═══ Dataset entries
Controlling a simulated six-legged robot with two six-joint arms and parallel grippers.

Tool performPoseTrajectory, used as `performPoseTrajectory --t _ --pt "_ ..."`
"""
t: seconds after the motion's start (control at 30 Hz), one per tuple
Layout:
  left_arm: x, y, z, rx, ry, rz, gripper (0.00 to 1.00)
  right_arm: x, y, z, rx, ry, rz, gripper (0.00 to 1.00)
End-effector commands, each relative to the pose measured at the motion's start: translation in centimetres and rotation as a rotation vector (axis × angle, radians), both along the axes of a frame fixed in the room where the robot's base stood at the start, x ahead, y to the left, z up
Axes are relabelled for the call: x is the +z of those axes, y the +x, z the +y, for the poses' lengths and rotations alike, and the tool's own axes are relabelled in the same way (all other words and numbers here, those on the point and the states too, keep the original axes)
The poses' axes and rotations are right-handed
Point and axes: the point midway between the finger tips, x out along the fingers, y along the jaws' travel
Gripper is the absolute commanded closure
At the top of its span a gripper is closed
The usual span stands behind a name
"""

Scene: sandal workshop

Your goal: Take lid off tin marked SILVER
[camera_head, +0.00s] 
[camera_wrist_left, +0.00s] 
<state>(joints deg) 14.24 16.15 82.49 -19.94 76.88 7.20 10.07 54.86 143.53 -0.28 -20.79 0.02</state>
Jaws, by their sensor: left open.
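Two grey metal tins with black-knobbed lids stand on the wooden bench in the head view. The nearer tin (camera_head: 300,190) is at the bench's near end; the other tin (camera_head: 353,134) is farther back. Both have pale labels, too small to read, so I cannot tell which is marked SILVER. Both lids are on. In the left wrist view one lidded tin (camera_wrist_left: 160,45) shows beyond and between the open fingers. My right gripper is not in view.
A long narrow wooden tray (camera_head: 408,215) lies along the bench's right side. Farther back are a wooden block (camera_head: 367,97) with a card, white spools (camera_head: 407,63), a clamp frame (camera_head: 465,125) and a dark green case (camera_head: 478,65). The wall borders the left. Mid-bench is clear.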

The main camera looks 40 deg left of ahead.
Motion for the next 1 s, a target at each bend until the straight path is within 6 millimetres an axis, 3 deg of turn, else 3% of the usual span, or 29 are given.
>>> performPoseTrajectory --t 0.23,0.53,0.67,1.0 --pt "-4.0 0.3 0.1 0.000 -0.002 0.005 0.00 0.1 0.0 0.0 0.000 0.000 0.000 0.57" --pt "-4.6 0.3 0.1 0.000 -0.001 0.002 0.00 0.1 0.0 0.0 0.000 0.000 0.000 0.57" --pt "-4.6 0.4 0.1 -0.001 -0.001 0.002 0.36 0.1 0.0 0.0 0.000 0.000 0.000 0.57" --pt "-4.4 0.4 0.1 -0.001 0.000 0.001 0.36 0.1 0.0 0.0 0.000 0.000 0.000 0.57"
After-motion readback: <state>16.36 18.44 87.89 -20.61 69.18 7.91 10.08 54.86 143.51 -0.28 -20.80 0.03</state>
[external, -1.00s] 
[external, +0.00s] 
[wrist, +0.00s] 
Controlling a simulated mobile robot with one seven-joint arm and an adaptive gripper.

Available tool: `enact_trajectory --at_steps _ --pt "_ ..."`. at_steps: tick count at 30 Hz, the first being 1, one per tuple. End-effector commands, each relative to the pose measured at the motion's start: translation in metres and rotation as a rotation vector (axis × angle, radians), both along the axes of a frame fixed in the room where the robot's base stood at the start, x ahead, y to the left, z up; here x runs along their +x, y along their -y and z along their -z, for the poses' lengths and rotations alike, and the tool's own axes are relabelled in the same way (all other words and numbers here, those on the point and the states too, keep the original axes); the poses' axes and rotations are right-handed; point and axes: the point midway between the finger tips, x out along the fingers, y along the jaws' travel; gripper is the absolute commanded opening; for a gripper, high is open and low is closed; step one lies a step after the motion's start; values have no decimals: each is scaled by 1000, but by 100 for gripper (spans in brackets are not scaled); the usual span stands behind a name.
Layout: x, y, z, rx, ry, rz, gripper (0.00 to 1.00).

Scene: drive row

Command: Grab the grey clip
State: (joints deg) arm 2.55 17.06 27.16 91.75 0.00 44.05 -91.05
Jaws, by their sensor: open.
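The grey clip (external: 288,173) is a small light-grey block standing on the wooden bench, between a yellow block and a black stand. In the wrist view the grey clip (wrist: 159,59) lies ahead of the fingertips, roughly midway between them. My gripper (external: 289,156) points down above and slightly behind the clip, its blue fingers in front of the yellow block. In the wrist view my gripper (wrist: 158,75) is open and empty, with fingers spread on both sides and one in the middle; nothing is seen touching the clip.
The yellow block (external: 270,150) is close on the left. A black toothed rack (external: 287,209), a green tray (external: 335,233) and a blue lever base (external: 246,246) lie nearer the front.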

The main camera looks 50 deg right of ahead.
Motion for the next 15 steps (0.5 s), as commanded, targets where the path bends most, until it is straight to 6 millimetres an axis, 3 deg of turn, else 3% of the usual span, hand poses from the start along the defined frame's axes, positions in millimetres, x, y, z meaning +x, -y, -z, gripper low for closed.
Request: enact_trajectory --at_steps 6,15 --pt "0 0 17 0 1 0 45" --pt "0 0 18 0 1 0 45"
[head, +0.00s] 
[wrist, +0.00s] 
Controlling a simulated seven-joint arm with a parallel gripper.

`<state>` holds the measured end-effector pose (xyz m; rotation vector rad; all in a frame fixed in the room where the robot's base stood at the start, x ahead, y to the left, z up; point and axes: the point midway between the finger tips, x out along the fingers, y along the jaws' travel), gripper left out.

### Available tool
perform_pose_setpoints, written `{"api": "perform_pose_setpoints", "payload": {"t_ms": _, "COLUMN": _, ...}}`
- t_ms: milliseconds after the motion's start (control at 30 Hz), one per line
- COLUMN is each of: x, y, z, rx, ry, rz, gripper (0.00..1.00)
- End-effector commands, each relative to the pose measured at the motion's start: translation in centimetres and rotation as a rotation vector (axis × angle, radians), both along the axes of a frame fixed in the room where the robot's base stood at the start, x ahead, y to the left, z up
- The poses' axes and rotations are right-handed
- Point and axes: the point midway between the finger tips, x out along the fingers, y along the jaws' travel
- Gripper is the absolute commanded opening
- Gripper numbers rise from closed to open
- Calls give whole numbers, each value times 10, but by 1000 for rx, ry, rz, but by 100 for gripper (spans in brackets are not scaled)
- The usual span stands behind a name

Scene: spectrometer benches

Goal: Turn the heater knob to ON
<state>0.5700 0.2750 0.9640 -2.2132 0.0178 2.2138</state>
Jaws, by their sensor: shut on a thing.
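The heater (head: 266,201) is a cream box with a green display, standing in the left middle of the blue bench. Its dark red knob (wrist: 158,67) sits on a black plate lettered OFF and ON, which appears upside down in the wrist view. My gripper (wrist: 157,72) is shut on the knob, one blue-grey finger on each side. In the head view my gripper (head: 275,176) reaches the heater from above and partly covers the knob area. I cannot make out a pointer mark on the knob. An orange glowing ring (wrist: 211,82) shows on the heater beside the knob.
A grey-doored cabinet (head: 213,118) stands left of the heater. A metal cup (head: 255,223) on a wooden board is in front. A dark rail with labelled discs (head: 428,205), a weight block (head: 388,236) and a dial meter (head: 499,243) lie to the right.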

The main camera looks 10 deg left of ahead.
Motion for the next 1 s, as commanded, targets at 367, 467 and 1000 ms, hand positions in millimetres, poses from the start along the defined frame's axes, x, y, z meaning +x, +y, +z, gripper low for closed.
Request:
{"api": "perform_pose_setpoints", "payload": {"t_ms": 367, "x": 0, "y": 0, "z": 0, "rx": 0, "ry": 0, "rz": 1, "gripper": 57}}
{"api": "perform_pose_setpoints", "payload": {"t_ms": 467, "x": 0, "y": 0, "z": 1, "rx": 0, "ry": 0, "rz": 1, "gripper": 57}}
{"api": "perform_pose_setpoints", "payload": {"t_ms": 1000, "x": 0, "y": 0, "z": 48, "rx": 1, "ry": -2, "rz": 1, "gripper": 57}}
══════
## Prompt
Extract exactly and only the span of lines that begins at the line containing "[head, +0.00s]" and ends at the line containing "- Gripper numbers rise from closed to open".

## Complete answer
[head, +0.00s] 
[wrist, +0.00s] 
Controlling a simulated seven-joint arm with a parallel gripper.

`<state>` holds the measured end-effector pose (xyz m; rotation vector rad; all in a frame fixed in the room where the robot's base stood at the start, x ahead, y to the left, z up; point and axes: the point midway between the finger tips, x out along the fingers, y along the jaws' travel), gripper left out.

### Available tool
perform_pose_setpoints, written `{"api": "perform_pose_setpoints", "payload": {"t_ms": _, "COLUMN": _, ...}}`
- t_ms: milliseconds after the motion's start (control at 30 Hz), one per line
- COLUMN is each of: x, y, z, rx, ry, rz, gripper (0.00..1.00)
- End-effector commands, each relative to the pose measured at the motion's start: translation in centimetres and rotation as a rotation vector (axis × angle, radians), both along the axes of a frame fixed in the room where the robot's base stood at the start, x ahead, y to the left, z up
- The poses' axes and rotations are right-handed
- Point and axes: the point midway between the finger tips, x out along the fingers, y along the jaws' travel
- Gripper is the absolute commanded opening
- Gripper numbers rise from closed to open

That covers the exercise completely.